Robot task records
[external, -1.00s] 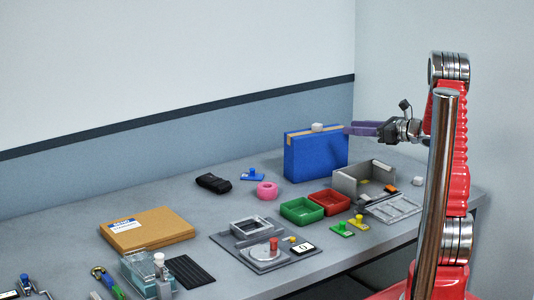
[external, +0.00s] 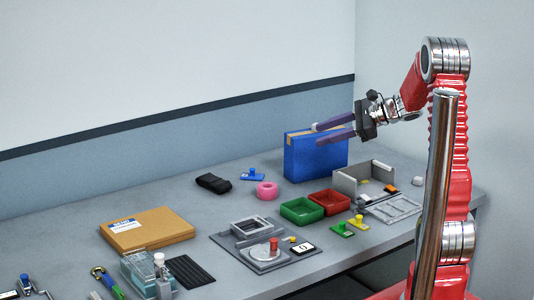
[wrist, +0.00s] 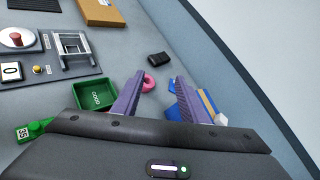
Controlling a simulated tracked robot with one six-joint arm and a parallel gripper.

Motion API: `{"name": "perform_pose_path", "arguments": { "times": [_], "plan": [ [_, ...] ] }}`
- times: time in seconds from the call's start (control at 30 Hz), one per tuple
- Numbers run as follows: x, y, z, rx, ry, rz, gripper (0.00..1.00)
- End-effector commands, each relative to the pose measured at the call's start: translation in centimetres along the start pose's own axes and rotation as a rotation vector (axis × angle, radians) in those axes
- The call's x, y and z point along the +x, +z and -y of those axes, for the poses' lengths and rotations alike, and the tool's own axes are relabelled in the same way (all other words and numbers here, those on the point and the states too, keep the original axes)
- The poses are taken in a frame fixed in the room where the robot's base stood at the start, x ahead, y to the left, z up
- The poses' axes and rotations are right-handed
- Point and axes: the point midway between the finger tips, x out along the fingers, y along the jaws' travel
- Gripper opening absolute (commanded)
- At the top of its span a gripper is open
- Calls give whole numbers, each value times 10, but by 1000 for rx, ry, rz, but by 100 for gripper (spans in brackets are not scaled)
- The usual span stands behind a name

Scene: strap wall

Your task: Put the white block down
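A small white block (wrist: 221,119) shows in the wrist view just outside my right finger, at the end of the blue box (external: 312,160). It appears to rest on the box's tan top edge (wrist: 209,104). In the external view it is hidden, apparently behind my upper finger. My gripper (external: 317,133) is over the top of the blue box with its two purple fingers spread. The wrist view shows my gripper (wrist: 158,92) open, with nothing held between the fingers.
A pink ring (external: 267,190), a black strap bundle (external: 213,183), and green (external: 302,211) and red (external: 330,202) trays stand nearby. A grey open-topped bin (external: 351,186) and another small white object (external: 416,181) are to the right. The wall is close behind the box.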

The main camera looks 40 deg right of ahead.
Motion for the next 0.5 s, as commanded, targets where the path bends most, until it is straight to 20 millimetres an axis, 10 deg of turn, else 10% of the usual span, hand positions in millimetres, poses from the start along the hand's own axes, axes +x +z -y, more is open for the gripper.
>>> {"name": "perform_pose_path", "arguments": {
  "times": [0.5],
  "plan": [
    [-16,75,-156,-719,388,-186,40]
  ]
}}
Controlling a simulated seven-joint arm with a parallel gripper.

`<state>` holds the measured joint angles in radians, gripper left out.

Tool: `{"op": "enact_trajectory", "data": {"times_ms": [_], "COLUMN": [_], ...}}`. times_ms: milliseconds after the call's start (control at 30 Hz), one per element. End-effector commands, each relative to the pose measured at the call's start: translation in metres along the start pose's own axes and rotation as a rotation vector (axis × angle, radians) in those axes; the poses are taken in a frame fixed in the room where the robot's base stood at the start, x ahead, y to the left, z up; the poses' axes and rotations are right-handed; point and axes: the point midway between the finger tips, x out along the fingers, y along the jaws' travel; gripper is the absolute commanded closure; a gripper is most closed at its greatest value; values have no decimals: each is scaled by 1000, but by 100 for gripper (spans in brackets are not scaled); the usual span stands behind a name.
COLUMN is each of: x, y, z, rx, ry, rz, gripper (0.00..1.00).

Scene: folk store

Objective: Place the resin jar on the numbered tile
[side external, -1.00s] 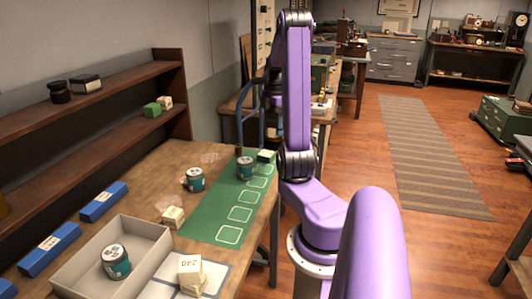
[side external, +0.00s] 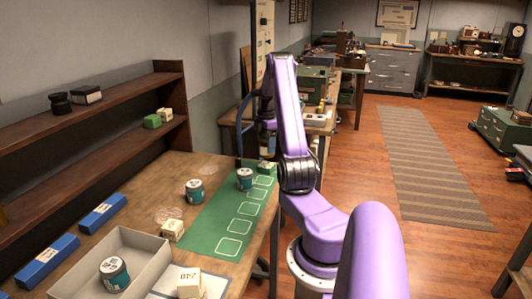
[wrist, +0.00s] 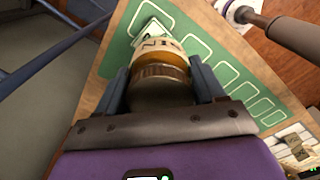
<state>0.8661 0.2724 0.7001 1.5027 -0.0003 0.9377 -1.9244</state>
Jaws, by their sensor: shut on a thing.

Given request:
Transcribe the records above exactly, leaving out every picture.

Exercise response:
[external, -1.00s] 
[external, +0.00s] 
[wrist, +0.00s] 
Controlling a simulated tracked robot with one six-joint arm and a parallel gripper.

Motion API: `{"name": "perform_pose_path", "arguments": { "times": [_], "plan": [ [_, ...] ] }}`
- times: time in seconds from the call's start (control at 30 Hz), one per tuple
- Numbers run as follows: x, y, z, rx, ry, rz, gripper (0.00..1.00)
- End-effector commands, each relative to the pose measured at the call's start: translation in centimetres along the start pose's own axes and rotation as a rotation vector (axis × angle, radians) in those axes
- The call's x, y and z point along the +x, +z and -y of those axes, for the poses' lengths and rotations alike, and the tool's own axes are relabelled in the same way (all other words and numbers here, those on the point and the states too, keep the original axes)
- The poses are taken in a frame fixed in the room where the robot's base stood at the start, x ahead, y to the left, z up
- The poses' axes and rotations are right-handed
- Point and axes: the point midway between the finger tips, x out along the fingers, y along the jaws' travel
- Gripper opening absolute (commanded)
- At the top of its span a gripper is open
- Calls give whole numbers, each value times 10, but by 1000 for rx, ry, rz, but by 100 for gripper (spans in brackets are not scaled)
- The usual span stands behind a name

Scene: strap wall

Your task: Put the white block down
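A small white block (wrist: 221,119) shows in the wrist view just outside my right finger, at the end of the blue box (external: 312,160). It appears to rest on the box's tan top edge (wrist: 209,104). In the external view it is hidden, apparently behind my upper finger. My gripper (external: 317,133) is over the top of the blue box with its two purple fingers spread. The wrist view shows my gripper (wrist: 158,92) open, with nothing held between the fingers.
A pink ring (external: 267,190), a black strap bundle (external: 213,183), and green (external: 302,211) and red (external: 330,202) trays stand nearby. A grey open-topped bin (external: 351,186) and another small white object (external: 416,181) are to the right. The wall is close behind the box.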

The main camera looks 40 deg right of ahead.
Motion for the next 0.5 s, as commanded, targets where the path bends most, until it is straight to 20 millimetres an axis, 10 deg of turn, else 10% of the usual span, hand positions in millimetres, poses from the start along the hand's own axes, axes +x +z -y, more is open for the gripper.
>>> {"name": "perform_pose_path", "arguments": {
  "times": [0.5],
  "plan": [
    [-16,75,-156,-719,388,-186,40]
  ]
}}
Controlling a simulated seven-joint arm with a parallel gripper.

`<state>` holds the measured joint angles in radians, gripper left out.

Tool: `{"op": "enact_trajectory", "data": {"times_ms": [_], "COLUMN": [_], ...}}`. times_ms: milliseconds after the call's start (control at 30 Hz), one per element. End-effector commands, each relative to the pose measured at the call's start: translation in metres along the start pose's own axes and rotation as a rotation vector (axis × angle, radians) in those axes; the poses are taken in a frame fixed in the room where the robot's base stood at the start, x ahead, y to the left, z up; the poses' axes and rotations are right-handed; point and axes: the point midway between the finger tips, x out along the fingers, y along the jaws' travel; gripper is the absolute commanded closure; a gripper is most closed at its greatest value; values have no decimals: each is scaled by 1000, but by 100 for gripper (spans in brackets are not scaled); the usual span stands behind a name.
COLUMN is each of: x, y, z, rx, ry, rz, gripper (0.00..1.00).

Scene: folk store

Objective: Place the resin jar on the numbered tile
[side external, -1.00s] 
[side external, +0.00s] 
[wrist, +0.00s] 
<state>0.8661 0.2724 0.7001 1.5027 -0.0003 0.9377 -1.9244</state>
Jaws, by their sensor: shut on a thing.

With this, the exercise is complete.